J’ai ensuite revendu la Mep pour investir dans une Formule Renault, mais comme je n’avais pas de moyens, mon choix s’est porté sur une voiture d’occasion qui n’était malheureusement pas dans le coup. Je faisais des performances correctes aux essais. Je me souviens de ma toute 1ere course de Formule Renault au Castellet. Il y avait un paquet de cadors et j’avais réussi le 9ème temps des essais. C’était une performance honorable.

Les débuts ne furent pas faciles car cette formule comptait pour le Championnat d’Europe, il aurait fallu des moyens et je n’en avais pas. J’ai fait de la Formule Renault pendant 3 ans et j’avais arrêté de travailler pour me consacrer à la course. Il fallait absolument être devant pour espérer gagner un peu d’argent. Je ne vivais qu’avec les primes de courses, la voiture n’étant pas assurée, il ne fallait absolument pas que je sorte.
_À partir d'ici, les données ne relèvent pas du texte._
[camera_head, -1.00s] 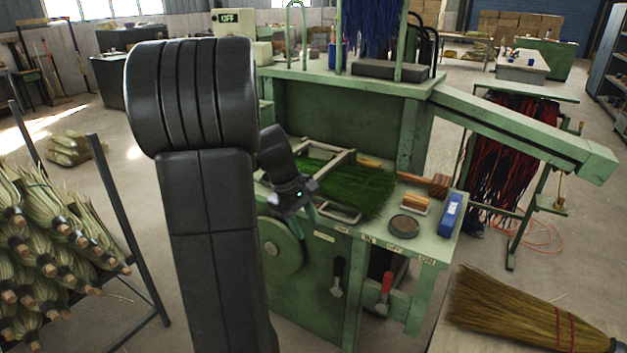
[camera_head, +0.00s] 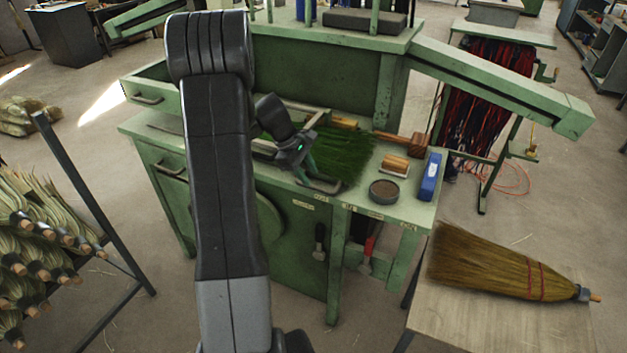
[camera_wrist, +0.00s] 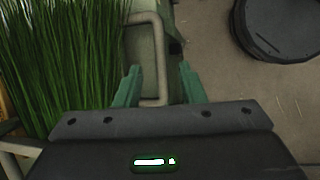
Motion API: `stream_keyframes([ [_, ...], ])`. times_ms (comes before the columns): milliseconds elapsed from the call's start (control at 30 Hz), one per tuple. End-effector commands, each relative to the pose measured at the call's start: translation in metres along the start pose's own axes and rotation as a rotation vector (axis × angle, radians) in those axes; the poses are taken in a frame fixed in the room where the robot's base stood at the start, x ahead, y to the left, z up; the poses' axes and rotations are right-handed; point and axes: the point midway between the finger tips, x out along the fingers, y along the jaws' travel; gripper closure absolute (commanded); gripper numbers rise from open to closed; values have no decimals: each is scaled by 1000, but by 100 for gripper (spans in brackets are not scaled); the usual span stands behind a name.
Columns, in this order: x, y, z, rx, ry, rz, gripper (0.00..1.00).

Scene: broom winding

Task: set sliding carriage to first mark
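My gripper (camera_head: 312,174) is low over the green bench top (camera_head: 408,210), at the front left of a bundle of green bristles (camera_head: 348,157). In the wrist view its two green fingers (camera_wrist: 160,88) are apart, one on each side of a pale U-shaped handle (camera_wrist: 152,20). I cannot tell whether they touch it. The handle sits by a green metal block beside the bristles (camera_wrist: 70,60). A pale frame (camera_head: 318,119) runs behind my gripper; my wrist hides part of it. I cannot tell which part is the sliding carriage. Small labels (camera_head: 303,204) line the bench's front edge, too small to read surely.
A round dark tin (camera_head: 384,191), a wooden block (camera_head: 396,165) and a blue box (camera_head: 431,177) stand right on the bench. Black (camera_head: 319,242) and red (camera_head: 367,254) levers hang below. A finished broom (camera_head: 505,270) lies on a side table. A broom rack (camera_head: 50,240) stands left.

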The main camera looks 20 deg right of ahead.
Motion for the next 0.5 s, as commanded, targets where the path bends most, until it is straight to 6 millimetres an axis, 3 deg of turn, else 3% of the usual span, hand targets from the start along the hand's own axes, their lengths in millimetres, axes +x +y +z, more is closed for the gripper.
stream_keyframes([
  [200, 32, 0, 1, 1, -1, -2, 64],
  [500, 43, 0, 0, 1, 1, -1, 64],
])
Comment êtes-vous arrivé au Mans. Vous êtes Manceau ?

Non non, pas du tout. Je suis né à Evron le 24 mars 1946 mais j’ai quitté la Mayenne pour Paris quand j’avais 10 ans. Je suis donc presque plus Parisien que Mayennais. Je suis arrivé au Mans par le travail car j’avais monté une affaire à Rennes et j’en avais marre de faire le trajet Paris-Rennes. Je prenais l’avion le matin pour récupérer des voitures sur Paris et je revenais par la route très tard. En passant au Mans, je me disais toujours que j’étais à mi-parcours jusqu’au jour je me suis dit que si mon affaire était au Mans, je serai plus près et que je pouvais y prendre le TGV.


Connaissiez-vous les 24 heures du Mans ?

Je n’avais jamais assisté à la course comme spectateur. Du Mans, je connaissais uniquement le Bugatti par la Formule Renault mais pas les 24 heures. En fait, on est venu me chercher. Mes résultats en Formule Renault avaient été remarqués. J’obtenais de bons résultats, je ne cassais pas de voitures et j’étais régulier. C’était de toute façon obligatoire car je n’avais pas les moyens de sortir.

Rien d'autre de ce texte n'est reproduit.